It's a comic page in which a man has a terrible beard, and a doctor changes a subject
I like drawing Dr. Peterson's face.
I was considering making some kind of vague reference on this page to Dr. Peterson having some kind feelings for the warden or actually having a relationship with her, but that is too much subplot for me to handle. And it seems sort of unimportant.
And also I don't really want to hear people going EW GROSS about it either. Comments about her being ugly because she's butch bother me enough as it is.
And... I missed this because I was drawing, but someone made a joke about her being a tranny in the ustream, and I don't wanna make anyone feel bad, but please never do that again. Okay?

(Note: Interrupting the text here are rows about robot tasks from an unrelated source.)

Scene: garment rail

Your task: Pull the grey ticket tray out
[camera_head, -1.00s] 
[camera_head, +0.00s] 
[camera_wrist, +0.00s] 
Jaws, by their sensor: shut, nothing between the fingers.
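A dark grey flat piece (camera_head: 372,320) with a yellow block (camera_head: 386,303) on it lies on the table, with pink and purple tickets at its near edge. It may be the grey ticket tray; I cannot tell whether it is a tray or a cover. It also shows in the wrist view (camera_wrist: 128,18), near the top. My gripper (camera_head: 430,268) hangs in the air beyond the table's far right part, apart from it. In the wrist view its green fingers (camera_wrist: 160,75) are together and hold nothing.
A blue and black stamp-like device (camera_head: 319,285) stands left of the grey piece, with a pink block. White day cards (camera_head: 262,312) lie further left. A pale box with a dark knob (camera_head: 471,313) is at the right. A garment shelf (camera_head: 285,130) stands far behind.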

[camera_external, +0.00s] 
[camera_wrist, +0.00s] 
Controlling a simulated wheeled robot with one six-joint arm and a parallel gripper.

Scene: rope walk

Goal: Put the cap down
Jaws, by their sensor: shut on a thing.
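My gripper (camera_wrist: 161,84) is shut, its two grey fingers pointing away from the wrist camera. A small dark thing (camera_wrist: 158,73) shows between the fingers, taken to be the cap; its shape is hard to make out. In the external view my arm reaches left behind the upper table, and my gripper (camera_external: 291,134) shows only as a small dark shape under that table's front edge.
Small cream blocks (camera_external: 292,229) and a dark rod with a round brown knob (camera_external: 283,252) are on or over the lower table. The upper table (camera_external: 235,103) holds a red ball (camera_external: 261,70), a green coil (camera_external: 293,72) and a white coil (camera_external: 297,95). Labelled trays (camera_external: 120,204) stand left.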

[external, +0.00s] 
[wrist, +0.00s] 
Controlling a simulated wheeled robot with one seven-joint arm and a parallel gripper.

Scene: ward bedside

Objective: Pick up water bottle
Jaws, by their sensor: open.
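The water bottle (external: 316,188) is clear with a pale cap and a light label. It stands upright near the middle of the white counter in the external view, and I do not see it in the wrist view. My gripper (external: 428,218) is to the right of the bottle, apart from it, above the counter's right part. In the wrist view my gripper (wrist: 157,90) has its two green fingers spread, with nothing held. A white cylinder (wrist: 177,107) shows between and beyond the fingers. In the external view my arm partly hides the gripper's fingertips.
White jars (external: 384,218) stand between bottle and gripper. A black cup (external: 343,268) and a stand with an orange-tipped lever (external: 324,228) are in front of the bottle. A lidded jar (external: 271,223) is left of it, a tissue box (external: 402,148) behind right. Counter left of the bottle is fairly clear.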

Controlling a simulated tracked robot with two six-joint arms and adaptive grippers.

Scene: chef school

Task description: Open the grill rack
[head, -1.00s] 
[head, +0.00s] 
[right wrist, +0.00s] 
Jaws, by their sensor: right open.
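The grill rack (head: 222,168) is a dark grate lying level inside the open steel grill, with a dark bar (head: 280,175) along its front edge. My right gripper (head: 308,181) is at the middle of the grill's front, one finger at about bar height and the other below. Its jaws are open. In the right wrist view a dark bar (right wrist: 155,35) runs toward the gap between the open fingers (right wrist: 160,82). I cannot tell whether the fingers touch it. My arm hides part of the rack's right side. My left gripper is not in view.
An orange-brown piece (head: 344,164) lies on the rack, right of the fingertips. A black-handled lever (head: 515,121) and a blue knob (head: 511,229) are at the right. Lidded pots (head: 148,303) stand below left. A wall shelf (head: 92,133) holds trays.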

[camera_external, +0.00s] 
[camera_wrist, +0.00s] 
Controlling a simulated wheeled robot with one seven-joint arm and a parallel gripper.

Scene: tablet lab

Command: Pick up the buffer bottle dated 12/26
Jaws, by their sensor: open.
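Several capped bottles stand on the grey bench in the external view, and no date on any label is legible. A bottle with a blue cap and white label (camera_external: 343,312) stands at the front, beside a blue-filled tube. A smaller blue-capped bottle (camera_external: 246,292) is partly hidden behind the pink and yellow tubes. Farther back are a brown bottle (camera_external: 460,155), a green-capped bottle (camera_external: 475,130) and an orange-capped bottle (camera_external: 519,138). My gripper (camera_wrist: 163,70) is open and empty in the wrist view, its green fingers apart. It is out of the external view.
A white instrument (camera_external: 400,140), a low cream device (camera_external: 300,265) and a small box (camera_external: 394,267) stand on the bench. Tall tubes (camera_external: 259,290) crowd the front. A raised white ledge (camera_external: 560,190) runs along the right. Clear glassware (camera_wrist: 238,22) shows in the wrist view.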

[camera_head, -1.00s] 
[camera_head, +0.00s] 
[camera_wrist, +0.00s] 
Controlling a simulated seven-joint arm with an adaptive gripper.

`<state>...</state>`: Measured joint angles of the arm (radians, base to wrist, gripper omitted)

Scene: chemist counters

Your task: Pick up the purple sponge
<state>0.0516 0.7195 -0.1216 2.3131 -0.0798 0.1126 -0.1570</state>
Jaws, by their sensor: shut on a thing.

I should have said something at the time, but I guess it sort of flustered me. It's hard to think of a level headed thing to say when you're upset, you know? And I don't want to yell at people, because I know they didn't mean to make me feel bad, but careless words can be pretty painful sometimes.
I'll say something next time, if it ever happens again. I feel like I owe it to people to be upfront about it if it bothers me, or I think it's out of line. It's just hard to broach a thing like that when everyone's having a good time.
Sorry for my downer note this week. No hard feelings.
I'm not at that DA meetup thingy for SXSW, obviously. I was thinking about going, but after shaking hands with people this past weekend at Staple! I am kind of all socialized out and I now require time to sit in my dark cave-room and obsess over everything I said to everyone and everything everyone said to me.